Ça peut donner cette impression, mais je dois dire que quand j’ai choisi de travailler pour l’industrie pétrolière et gazière, je pensais œuvrer pour le bien du monde ! Rappelons-nous qu’on est tous, dans notre monde moderne, tributaire de l’énergie qui nous permet de nous déplacer. Or on n’avait pas d’autre énergie. Travailler dans le pétrole, pour moi, c’était une manière de garantir les approvisionnements pour nous permettre de bien vivre.
LPA
Qu’est-ce que le Mouvement des entrepreneurs de la nouvelle économie (MENE) ?
M. M.
C’est un regroupement d’entreprises et d’organisations professionnelles qui ont fait le choix d’être dans ce que l’on appelle une « nouvelle économie » : une économie dans laquelle on utilise moins d’énergie fossile et d’énergie fissile.
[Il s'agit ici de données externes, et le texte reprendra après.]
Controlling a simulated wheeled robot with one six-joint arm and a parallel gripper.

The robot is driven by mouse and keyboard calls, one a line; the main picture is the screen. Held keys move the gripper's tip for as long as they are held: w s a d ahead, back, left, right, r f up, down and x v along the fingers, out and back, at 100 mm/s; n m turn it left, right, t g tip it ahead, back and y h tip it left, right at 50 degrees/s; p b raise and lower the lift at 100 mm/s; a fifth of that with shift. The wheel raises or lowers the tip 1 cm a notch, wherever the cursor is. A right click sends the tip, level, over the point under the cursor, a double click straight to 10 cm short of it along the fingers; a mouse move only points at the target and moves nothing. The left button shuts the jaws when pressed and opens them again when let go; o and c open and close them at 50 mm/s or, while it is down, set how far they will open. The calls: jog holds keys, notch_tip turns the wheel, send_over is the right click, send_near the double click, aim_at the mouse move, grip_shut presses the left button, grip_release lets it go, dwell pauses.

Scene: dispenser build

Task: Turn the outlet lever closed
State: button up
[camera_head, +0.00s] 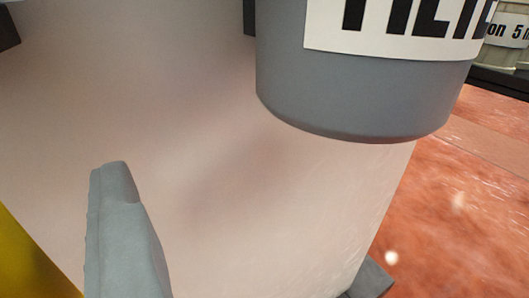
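No outlet lever can be made out for certain. A large grey cylinder (360,95) with a white label and cut-off black letters hangs into the upper right, in front of a broad pale pinkish panel (220,180). A grey upright piece (122,235) stands at the lower left, cut off by the bottom edge. It may be a finger of my gripper or part of the dispenser; I cannot tell which. No pair of fingertips shows clearly, and nothing is seen held.
A small dark grey piece (372,279) shows at the panel's lower right edge. A yellow surface (25,262) fills the lower left corner. A reddish marbled surface (460,190) lies open at the right. Labelled containers (508,35) stand at the upper right.

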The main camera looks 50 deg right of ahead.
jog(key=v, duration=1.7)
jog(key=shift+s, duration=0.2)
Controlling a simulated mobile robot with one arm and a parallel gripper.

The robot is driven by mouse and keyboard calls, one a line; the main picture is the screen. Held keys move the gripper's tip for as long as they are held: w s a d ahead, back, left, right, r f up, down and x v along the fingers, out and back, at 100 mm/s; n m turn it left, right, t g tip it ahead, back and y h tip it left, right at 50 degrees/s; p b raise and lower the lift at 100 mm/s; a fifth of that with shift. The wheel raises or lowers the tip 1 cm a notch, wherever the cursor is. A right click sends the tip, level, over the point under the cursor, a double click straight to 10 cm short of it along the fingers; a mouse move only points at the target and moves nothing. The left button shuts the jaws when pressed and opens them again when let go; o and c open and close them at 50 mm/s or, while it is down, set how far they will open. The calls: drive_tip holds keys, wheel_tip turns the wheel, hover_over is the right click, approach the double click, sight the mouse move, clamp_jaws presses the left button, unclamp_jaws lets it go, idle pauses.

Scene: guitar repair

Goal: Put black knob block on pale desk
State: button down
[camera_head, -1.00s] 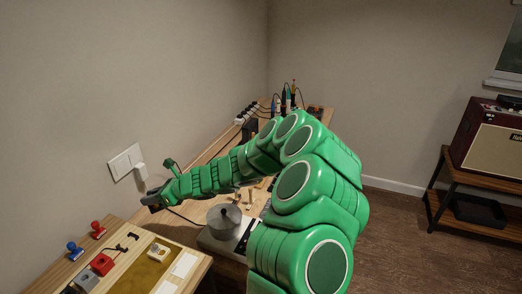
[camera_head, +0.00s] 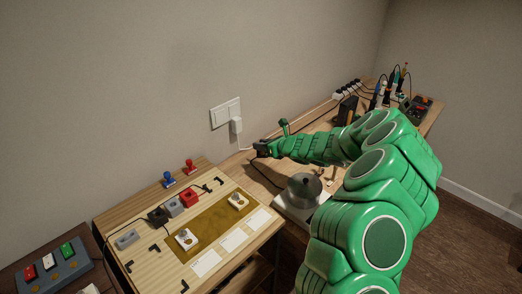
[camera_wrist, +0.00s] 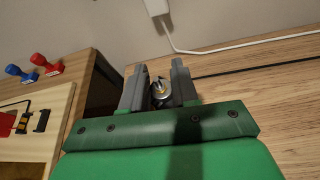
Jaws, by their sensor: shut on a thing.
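My gripper (camera_head: 262,149) is at the far end of my green arm, beside the wall at the near end of the long wooden bench. In the wrist view its two grey fingers (camera_wrist: 158,90) are shut on a small dark block with a pale metallic round top (camera_wrist: 158,93), apparently the black knob block. Most of it is hidden between the fingers, and its colour is hard to tell. A pale wooden desk (camera_head: 110,215) stands at left in the head view. Its edge also shows at left in the wrist view (camera_wrist: 95,75).

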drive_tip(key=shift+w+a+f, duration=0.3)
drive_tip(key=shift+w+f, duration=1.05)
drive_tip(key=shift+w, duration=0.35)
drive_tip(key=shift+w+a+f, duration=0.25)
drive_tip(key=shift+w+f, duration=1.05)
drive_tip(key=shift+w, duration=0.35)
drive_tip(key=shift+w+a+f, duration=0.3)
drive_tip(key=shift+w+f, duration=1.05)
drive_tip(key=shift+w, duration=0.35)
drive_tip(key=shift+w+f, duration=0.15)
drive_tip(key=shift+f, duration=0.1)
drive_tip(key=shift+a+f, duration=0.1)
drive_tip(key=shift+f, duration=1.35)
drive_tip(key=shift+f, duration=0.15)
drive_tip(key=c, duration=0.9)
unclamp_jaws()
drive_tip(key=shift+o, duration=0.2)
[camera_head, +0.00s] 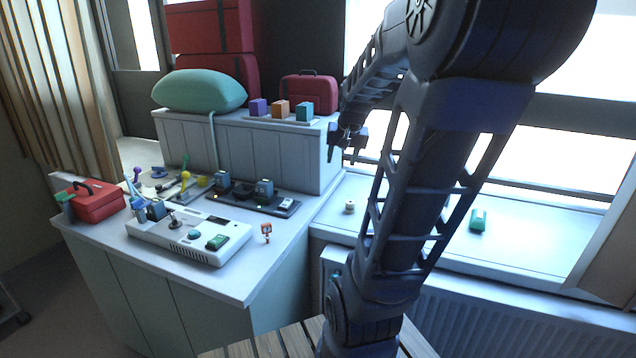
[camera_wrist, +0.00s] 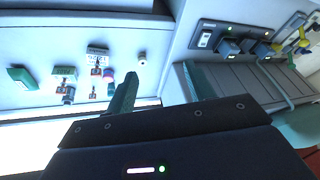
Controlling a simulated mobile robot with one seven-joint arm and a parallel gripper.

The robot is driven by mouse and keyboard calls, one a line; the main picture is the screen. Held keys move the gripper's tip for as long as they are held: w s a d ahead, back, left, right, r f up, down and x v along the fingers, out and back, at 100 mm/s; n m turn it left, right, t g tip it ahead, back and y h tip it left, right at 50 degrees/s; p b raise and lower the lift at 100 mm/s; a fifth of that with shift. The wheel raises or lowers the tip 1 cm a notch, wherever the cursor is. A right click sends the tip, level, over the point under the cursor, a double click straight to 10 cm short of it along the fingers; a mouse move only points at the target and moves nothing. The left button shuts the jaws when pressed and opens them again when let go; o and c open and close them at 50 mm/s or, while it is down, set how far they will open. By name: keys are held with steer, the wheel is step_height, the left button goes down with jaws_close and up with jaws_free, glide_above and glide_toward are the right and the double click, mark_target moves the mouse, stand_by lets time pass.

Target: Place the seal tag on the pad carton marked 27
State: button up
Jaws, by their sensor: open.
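Three small cartons stand on a pale plate on the raised cabinet in the head view: a purple one (camera_head: 258,107), an orange one (camera_head: 280,109) and a teal one (camera_head: 304,111). Any numbers on them are too small to read. My gripper (camera_head: 346,154) is open, to the right of the cartons and apart from them. In the wrist view nothing shows between its fingers (camera_wrist: 160,86). I cannot tell for sure which thing is the seal tag. A small red-orange piece (camera_head: 266,232) stands near the counter's right edge, and several small tag-like pieces (camera_wrist: 96,70) are on the sill.
A white console (camera_head: 188,238), a dark tray with blocks (camera_head: 248,203) and a red case (camera_head: 95,202) occupy the counter. A green cushion (camera_head: 198,90) and a red box (camera_head: 309,94) flank the cartons. A green piece (camera_head: 478,220) lies on the sill, with bare room around it.

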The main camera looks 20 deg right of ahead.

Ces entreprises produisent et commercialisent en prenant en compte la totalité de l’impact de leurs actions, y compris les externalités dites négatives, celles qui nuisent à l’environnement. Ce sont tout simplement des entreprises qui ont déjà fait le choix d’une croissance durable. Et conjuguent une envie de répondre à des ambitions environnementales, économiques et sociétales. Ce réseau regroupe plus de 5 000 entreprises dans différents secteurs : la cosmétique, l’agriculture durable, la consommation des produits bio, les énergies renouvelables et les économies d’énergie, le recyclage. On a un conseil d’administration représentatif à la fois des différents secteurs et des différents territoires de ces entreprises.
LPA
Comment est né ce mouvement ?
M. M.
Il résulte d’un rapport qui avait été demandé par l’ancien gouvernement à Corinne Lepage, qui a une sensibilité environnementale plus que démontrée. L’ambition de cette étude était de comprendre les freins qui nous empêchent de passer à une économie plus durable. On ne voulait pas que ce rapport reste lettre morte, même si un certain nombre de mesures avaient été prises en compte. On a transformé ce travail en un document qui a préfiguré la création de ce mouvement qui se réunit régulièrement. Tous secteurs confondus, des personnes qui ont une expérience de terrain et un vécu de chef d’entreprise réfléchissent ensemble, identifient des freins, des limites, des paradoxes, qui entravent l’économie durable.
LPA
Quelle est l’ambition du MENE ?
M. M.
C’est un think tank, un mouvement qui a vocation à réfléchir mais aussi à mobiliser et à contribuer au débat, à réunir, à faire bouger les lignes. Ces entreprises sont souvent isolées. Au sein de notre réseau, elles peuvent échanger, partager leurs expériences pour continuer à construire sur cette cause et ces convictions. Les entreprises de ce mouvement sont essentiellement des PME mais le mouvement est ouvert à toutes les entreprises qui font déjà partie de cette nouvelle économie ou ont des velléités d’y prendre part. On a une fois par an une assemblée générale au cours de laquelle on fait un bilan de l’actualité des différents secteurs auxquels appartiennent nos entrepreneurs. Nous avons également lancé, pour la première fois, une université de la nouvelle économie qui est encore un sujet très nouveau et très mal défini. On s’intéresse aussi aux évolutions de management, et notamment à ses nouvelles formes qui associent davantage les salariés aux orientations de l’entreprise. Nous avons contribué au débat concernant la programmation pluriannuelle de l’énergie en mettant en avant l’importance d’avoir des horizons de visibilité réglementaire sur tout ce qui a trait à la rénovation écologique des bâtiments.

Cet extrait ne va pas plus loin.